Research for a healthy environment - Digital Year in Review of the TUM School of Life SciencesCategory: Campus, Research
As the end of 2021 approaches, the School of Life Sciences at the Technical University of Munich (TUM) looks back on a challenging but successful year. A special website presents the highlights from the areas of teaching and research, the most important academic honors, and exciting topics related to science communication as well as innovative spirit and entrepreneurship.
"This year - like many others - presented us with great challenges," reports the Dean of the TUM School of Life Sciences, Prof. Ingrid Kögel-Knabner.

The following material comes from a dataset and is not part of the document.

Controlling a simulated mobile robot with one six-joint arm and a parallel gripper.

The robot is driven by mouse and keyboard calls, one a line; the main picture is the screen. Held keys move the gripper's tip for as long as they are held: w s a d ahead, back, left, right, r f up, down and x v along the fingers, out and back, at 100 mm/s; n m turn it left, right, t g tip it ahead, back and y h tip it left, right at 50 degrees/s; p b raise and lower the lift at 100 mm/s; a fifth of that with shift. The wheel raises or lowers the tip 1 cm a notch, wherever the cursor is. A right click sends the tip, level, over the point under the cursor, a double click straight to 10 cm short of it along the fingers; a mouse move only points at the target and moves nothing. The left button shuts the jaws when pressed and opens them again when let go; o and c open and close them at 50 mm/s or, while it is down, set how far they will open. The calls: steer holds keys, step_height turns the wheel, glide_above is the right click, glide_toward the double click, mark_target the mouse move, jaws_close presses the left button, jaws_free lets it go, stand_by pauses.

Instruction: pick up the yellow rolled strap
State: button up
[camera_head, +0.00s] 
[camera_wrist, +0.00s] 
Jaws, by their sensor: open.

After having to start the year almost exclusively with online teaching, the school was delighted to welcome students - especially first-year students - on site in the fall at the start of the winter semester. The year was used to flexibly adapt to the changing circumstances and, for example, to update the lecture halls to the latest technical standards in order to be equipped for both face-to-face and online teaching.
Feeling enthusiasm and excitement
"During this time, however, we also felt very clearly once again how important it is that we continue our research, which is, after all, concerned precisely with the question of how we can live in a healthy environment," Kögel-Knabner emphasizes. "I hope that we can all feel this enthusiasm and excitement to solve problems again next year," she says in her video.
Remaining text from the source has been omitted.